С Марком Аврелием можно было шутить такие шутки: он их милостиво спускал. Но Максимин (III в.) был человеком страшным. В ненависти к нему объединилось все население: сенат, города, сельское население и даже солдаты, которым он вообще покровительствовал. И в его присутствии мим осмелился спеть такую песенку (правда, на греческом языке; Максимин по-гречески не понимал ни слова): "Кого невозможно убить одному, того убивают многие. Слон велик, а его убивают. Лев силен, а его убивают. Тигр силен, а его убивают. Остерегайся множества людей, если в отдельности никого не боишься". (Страшный смысл этих стихов становится еще яснее, если вспомнить, что Максимин считал себя всегда в полной безопасности, полагаясь на свой огромный рост и непомерную физическую силу). Песенка была встречена неистовым одобрением; насколько она пришлась всем по сердцу, видно из того, что никто не выдал дерзкого актера: Максимину сказали, что это стихи из комедии, обращенные к старому ворчуну. Легкомысленные лицедеи оказались единственными, кто осмеливался говорить в такое время, когда все молчали.

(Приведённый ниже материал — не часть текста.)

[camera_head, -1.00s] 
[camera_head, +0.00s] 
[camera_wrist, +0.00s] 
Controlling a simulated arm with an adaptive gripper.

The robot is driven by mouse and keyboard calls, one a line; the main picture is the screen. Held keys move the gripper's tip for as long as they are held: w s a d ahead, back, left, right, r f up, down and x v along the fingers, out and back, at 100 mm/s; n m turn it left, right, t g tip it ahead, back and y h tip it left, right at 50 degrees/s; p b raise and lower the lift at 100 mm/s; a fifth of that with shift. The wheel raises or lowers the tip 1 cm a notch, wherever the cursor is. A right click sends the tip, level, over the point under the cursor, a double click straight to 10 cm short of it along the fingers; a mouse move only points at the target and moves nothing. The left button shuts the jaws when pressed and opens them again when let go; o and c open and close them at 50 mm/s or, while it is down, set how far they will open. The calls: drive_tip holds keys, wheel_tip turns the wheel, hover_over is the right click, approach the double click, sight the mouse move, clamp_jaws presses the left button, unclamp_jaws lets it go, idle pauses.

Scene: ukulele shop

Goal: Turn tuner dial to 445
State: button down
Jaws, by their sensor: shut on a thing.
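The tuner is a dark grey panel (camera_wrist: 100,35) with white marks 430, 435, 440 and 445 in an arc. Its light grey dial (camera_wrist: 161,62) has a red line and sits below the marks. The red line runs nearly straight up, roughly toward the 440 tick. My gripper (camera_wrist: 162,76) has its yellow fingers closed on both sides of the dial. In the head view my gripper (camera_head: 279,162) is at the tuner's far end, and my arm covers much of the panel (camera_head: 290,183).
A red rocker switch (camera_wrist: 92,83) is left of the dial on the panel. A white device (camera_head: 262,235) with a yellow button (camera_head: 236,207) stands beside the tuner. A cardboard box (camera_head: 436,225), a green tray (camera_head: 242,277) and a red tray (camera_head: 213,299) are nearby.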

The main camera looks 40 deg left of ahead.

Стоит рассказать еще одну историю, правда из времени значительно позднейшего. Дело происходило в Константинополе при императоре Феофиле (IX в.), который славился своей до жестокости доходившей справедливостью.
Один высокий сановник, по имени Никифор, отнял у какой-то вдовы довольно большой корабль с товарами. Добиться правды ограбленная женщина никак не могла, потому что другой сановник не допускал ее к императору. Тогда вдова обратилась к мимам. На ближайшем же представлении император с изумлением увидал, как несколько мимов поставили перед его местом маленький кораблик. "Раскрой пасть, — обратился один к другому, — и проглоти суденышко". — "Я не могу!". — "Чепуха! Префект Никифор проглотил у вдовы большущий корабль, да еще со всем грузом, а ты не можешь сглотнуть эту мелочь". Император потребовал объяснения, и оба сановника были казнены страшной казнью: их сожгли. Вдова получила обратно свое имущество.
При своей внимательности к современной жизни мим не мог пройти мимо христианства. «Христианин» стал новой фигурой, которую присоединили к старым, давно унаследованным типам мима. С богами языческого пантеона мим расправлялся со свойственной ему безудержной дерзостью; тем менее было для него основания щадить новую, чуждую, религию. На христиан сочиняются едкие и веселые песенки, "которые распевают повсеместно и во всякое время, на площадях, на пирушках, в веселье и в печали". Осмеиваются христианские таинства, крестная смерть Христа, церковные служители. Их одевают в непристойные одежды и устраивают на сцене пародию христианских таинств. Император Юлиан пользовался мимами как своеобразной пропагандой против христианства. Немудрено, что церковные писатели мечут против мима громы и молнии. Театр объявляется вотчиной сатаны, а мимы — его мистериями. Нельзя смотреть мимы и остаться чистым. Мимы — это "огненная вавилонская печь", которую топит сам сатана. Иоанн Златоуст обрушивался на мимы со всем пылом своего огненного красноречия. Напрасно! Мимы продолжали оставаться излюбленным зрелищем; люди толпами валили поглядеть на любимых актеров, и тут ничего не могли поделать ни пламенные проповеди, ни суровые постановления церковных соборов.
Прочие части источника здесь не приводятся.